In many government bureaucracies, there often is the false dichotomy between providing near-absolute equality and doing nothing. This is a matter of the culture and disincentives, not laziness...

For example, in 2004 residents discover that the City's telephonic alerting system was no longer effective (vendor problems). As an interim measure until a new system could be acquired, neighborhood leaders suggested using neighborhood email lists as one of the ways of distributing alerts. City Hall rejected this, saying that not everyone would be on these lists.
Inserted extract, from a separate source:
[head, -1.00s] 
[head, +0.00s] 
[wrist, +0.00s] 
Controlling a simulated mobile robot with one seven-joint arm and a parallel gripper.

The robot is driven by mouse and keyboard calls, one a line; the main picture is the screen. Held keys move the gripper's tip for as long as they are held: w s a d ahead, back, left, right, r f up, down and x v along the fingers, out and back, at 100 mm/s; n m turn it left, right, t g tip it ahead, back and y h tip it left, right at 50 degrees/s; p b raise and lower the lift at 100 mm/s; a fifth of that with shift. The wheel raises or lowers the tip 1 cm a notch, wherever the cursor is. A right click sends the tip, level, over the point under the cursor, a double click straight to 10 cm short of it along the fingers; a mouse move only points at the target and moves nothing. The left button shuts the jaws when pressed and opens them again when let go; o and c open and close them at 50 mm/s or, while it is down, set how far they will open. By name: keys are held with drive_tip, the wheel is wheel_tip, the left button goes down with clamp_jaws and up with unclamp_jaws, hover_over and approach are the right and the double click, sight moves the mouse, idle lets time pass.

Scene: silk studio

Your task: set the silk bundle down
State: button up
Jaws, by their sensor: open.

They rejected the idea that getting the alerts to some people who would then alert others had any value. (If interested in details, from 2004)

This false dichotomy is present in Jessyca's comment. Not being able to get notifications and details of City activities by email does not preclude her mother from getting that information in other ways. For example, before City Hall starting putting the packet of reports for Council meetings on the Web, you had to go to City Hall to pick up a copy and that copy typically became available around 4pm on the Friday before the Council meeting (on Monday night), meaning that if you wanted a copy of the packet to read over the weekend, you had a very narrow window to get to City Hall. Would anyone argue that the packet shouldn't be on the Web because it "excluded" those that didn't have Web access (ignoring the exclusivity imposed by having to physically go to City Hall to get the packet).
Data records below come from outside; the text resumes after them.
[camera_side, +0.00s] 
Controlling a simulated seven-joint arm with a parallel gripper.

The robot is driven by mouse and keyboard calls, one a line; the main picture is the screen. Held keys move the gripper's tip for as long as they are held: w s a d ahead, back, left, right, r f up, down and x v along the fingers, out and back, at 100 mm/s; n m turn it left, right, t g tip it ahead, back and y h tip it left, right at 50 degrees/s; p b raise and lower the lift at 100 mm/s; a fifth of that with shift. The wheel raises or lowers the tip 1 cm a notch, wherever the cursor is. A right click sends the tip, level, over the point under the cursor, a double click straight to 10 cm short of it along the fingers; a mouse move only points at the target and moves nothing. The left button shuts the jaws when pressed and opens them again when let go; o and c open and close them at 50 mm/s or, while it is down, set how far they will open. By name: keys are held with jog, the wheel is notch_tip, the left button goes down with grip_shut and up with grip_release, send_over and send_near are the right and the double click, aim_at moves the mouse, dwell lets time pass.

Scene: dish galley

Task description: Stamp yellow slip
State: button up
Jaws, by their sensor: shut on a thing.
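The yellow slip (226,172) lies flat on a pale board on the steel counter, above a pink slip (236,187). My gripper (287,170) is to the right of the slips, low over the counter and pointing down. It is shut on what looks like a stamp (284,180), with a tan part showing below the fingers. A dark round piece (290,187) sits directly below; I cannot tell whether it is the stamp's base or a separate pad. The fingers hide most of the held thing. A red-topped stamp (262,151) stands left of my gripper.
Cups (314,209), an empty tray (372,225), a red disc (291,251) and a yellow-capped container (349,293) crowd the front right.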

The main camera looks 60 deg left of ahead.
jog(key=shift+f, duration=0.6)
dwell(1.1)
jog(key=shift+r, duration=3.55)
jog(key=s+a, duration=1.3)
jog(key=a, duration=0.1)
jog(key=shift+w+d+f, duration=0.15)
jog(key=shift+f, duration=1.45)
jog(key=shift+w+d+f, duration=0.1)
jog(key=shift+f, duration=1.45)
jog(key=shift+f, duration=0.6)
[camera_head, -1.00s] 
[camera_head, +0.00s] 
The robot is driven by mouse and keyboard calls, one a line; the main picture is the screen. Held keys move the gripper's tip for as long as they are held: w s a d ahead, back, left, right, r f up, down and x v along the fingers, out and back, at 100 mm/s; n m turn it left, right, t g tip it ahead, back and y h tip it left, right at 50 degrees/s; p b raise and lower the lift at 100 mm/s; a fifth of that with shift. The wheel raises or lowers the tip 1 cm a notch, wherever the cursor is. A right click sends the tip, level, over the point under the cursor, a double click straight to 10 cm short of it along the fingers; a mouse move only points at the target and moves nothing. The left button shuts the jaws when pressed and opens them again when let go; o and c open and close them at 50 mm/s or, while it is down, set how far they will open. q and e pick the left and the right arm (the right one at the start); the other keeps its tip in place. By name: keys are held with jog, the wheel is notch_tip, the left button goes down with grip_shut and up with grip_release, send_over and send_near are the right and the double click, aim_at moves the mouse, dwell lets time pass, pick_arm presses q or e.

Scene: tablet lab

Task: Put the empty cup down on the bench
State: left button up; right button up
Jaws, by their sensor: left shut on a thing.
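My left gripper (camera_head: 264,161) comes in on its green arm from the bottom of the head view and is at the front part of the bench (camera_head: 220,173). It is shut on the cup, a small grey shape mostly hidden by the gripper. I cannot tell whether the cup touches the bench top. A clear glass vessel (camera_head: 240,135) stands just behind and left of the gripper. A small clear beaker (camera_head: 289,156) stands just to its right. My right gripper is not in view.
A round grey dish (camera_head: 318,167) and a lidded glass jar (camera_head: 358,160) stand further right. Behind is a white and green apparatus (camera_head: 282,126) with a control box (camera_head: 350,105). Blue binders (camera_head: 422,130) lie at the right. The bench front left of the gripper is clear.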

Early in my career, the US Navy was one of my major customers and a significant part of the development of new technology was concern for "disadvantaged systems", that is, ones that wouldn't be able to take full advantage of the new technology, be it because of unfavorable location, space limitations, or position in the upgrade ("refit") queue (which was often many years long). My experience was that it typically wasn't that hard to accommodate "disadvantaged systems" because often that "disadvantage" was simply a lesser capability that reflected a lesser need.

My neighborhood association board faced this situation in the late 1990s when one member (of approximately 15) didn't have email. The solution: Another board member would print out the emails and leave them in a block on her porch to be picked up, which later evolved into a board member FAXing the emails to the hold-out.


Posted by pat, a resident of Midtown,
on Jan 8, 2015 at 8:50 pm

Thanks for writing about this topic, Doug.

One way of getting info to folks without internet access is through utility bills.

The city still does the annual National Citizens Survey on paper, even though it would be less expensive to do it online.

On the plus side, see: Palo Alto Increasing City Transparency with Open Data Portal Design RefreshWeb Link


Posted by Not accidental, a resident of Midtown,
on Jan 10, 2015 at 1:48 pm

It has been speculated that the ever-increasing length of council packets has the effect of discouraging readership (no question that it does), and that it is intentional.
Less citizen understanding generates less input; less participation makes smoother sailing for the staff. And easier for the new PR blitz.


Posted by How can this be, a resident of Midtown,
on Jan 12, 2015 at 9:23 pm

Palo Alto has been declared to be the one of the most digital small towns in America!

City of Palo Alto Named as a Leading Digital City for Second Year in a Row
Cloud-first and mobile-first approaches, more than 50 online services and use of social media contributed to the win.
patch.com/california/paloalto/city-palo-alto-named-leading-digital-city-second-year-row

Web Link
"The city also continued to win heavy praise, and prestigious national awards, for its efforts with technology and environmental sustainability. The Center for Digital Government named Palo Alto a "leading digital city" for the second year in a row in its population category, an award that recognizes the city's panoply of new online services and digital tools featuring real-time data."


Posted by Suggestion, a resident of Stanford,
on Jan 17, 2015 at 10:16 am

I think part of the source of this problem is that the employees in the city are too protected.

What I mean is, most corporations of the size of the city have far more employee turnover, and as a result import exposure to successful application of technology via new employees. Sometimes that exposure will go nowhere, if there is a significant NIH culture, or culture of fear of change or failure. But lots of little cultural changes and adjustments happen for the better when new ways to use technology are revealed by employees who have worked in more aware environments than our city government organizations.

So I think a way to move forward is to weaken the long term attractiveness of the city jobs; pay competitively but remove the benefits of staying for a long term.

Once upon a time it was of great benefit to learn the ropes, bring experience and judgment to bear on a city employee role. It is now a detriment. It means pre-silicon ways of thinking get internalized, politics reigns over effectiveness.